Not exactly visionary and not really an encyclopedia
I am disappointed with this book. I have found the other rhs guides very useful and have learnt a lot from them, but this seems to me to be more of a coffee table book. I find the planting suggestions uninspiring and unoriginal - honeysuckle with ivy for example. The photos seem underexposed, and have poor detail, as if the colours have bled. It is also difficult to use if you want to search for a particular plant. It is not organised in a simple A -Z fashion like an encyclopedia. It is split into strangely grouped sections. There are often many page references for one plant, because of the way the book is organised, and some that I would think quite ordinary aren't listed. I was surprised to find no section on ferns and grasses, yet there are large sections on roses and hostas, outside of the section on perennials. It is illogically organised. I find the section at the front about design unnecessary. The same goes for the advice about what colour and shape goes with what in the descriptions of the plants. I was hoping for an encyclopedia simply listing plant combinations, not a design book. It's ok if you have a lot of money, and are just beginning, and have no sense of colour or design.

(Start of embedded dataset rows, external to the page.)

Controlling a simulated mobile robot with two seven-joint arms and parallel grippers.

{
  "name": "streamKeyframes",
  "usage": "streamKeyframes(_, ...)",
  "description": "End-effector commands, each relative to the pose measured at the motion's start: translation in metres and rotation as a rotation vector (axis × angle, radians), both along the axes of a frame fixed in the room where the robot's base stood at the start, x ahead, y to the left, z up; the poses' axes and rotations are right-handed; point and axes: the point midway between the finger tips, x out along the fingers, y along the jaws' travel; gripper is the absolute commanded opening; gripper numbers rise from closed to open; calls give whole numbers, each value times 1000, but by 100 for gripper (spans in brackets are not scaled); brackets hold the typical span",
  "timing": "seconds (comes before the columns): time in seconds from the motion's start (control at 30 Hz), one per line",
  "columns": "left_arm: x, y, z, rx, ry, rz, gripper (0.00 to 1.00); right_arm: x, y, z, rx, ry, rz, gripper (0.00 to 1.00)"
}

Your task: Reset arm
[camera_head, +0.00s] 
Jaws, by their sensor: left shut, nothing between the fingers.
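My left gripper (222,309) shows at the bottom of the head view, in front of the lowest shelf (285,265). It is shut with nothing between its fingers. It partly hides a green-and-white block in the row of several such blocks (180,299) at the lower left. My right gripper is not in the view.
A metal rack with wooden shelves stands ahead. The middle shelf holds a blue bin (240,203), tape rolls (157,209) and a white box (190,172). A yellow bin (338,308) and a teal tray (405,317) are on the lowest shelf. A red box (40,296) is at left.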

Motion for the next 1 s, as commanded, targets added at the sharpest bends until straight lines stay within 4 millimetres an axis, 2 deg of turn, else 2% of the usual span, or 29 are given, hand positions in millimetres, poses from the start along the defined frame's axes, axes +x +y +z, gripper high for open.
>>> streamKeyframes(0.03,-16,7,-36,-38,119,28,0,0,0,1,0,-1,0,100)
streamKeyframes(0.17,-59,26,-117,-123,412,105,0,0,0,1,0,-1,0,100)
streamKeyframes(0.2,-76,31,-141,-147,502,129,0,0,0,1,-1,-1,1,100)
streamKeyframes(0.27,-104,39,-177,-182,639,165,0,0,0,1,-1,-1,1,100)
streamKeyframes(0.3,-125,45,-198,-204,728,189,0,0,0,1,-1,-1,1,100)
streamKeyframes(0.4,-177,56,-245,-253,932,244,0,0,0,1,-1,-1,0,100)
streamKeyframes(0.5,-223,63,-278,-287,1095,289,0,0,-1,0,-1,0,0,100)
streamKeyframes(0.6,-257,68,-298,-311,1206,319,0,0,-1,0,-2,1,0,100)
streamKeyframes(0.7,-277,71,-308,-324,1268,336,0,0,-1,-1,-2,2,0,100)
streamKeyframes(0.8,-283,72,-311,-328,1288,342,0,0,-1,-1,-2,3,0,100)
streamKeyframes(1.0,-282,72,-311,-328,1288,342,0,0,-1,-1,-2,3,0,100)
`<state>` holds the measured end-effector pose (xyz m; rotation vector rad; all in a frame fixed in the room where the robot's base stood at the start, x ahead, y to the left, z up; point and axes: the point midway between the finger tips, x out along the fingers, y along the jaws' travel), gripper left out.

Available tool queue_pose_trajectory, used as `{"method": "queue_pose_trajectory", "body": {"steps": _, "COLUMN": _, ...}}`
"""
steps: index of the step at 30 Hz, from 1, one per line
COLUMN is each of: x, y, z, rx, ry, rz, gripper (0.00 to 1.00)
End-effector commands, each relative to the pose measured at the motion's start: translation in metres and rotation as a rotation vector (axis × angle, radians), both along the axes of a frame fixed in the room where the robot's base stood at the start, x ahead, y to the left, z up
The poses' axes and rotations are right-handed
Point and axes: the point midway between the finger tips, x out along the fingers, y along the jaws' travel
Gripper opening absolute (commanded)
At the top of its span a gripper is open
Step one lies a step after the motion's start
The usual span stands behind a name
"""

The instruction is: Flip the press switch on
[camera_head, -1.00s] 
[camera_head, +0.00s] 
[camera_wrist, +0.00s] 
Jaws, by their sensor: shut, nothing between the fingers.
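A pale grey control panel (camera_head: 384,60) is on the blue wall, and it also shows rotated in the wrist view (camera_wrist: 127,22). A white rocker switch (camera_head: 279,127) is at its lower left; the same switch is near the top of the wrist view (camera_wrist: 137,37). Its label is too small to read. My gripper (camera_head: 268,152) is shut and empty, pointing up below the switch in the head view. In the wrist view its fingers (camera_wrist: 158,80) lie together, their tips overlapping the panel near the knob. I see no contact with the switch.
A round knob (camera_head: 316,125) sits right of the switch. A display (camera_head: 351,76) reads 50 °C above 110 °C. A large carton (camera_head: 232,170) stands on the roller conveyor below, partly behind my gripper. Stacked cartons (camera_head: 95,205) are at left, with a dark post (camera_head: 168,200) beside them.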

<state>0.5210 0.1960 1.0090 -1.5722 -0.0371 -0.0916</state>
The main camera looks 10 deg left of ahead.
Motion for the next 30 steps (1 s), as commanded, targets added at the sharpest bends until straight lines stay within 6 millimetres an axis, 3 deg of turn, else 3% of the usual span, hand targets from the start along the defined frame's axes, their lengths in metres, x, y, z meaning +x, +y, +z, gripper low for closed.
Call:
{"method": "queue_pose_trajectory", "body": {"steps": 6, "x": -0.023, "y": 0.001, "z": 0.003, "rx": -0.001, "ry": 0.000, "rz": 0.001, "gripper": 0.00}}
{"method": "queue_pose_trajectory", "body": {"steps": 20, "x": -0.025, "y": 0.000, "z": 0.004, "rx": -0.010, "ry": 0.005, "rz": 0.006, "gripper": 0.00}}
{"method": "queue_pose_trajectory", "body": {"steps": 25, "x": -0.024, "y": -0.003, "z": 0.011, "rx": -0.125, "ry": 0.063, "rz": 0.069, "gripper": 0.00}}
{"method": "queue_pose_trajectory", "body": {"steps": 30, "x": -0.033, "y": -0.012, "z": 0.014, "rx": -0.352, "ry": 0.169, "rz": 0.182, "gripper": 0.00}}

A great guide to harmonious planting
This is one of the most well-thumbed books in my garden book collection. It's a comprehensive guide to plants, but with a twist. Select a plant you're interested in and you'll find a number of suggestions of plants which combine with it well. A lot of gardening magazines suggest the same combinations time after time. Use this guide instead and you'll not only have a garden that's different from the rest, you'll have a garden that hangs together.
One word of warning - it won't prevent those impulse buys at the garden centre, but it will tell you which plants to buy to go with them at your next visit!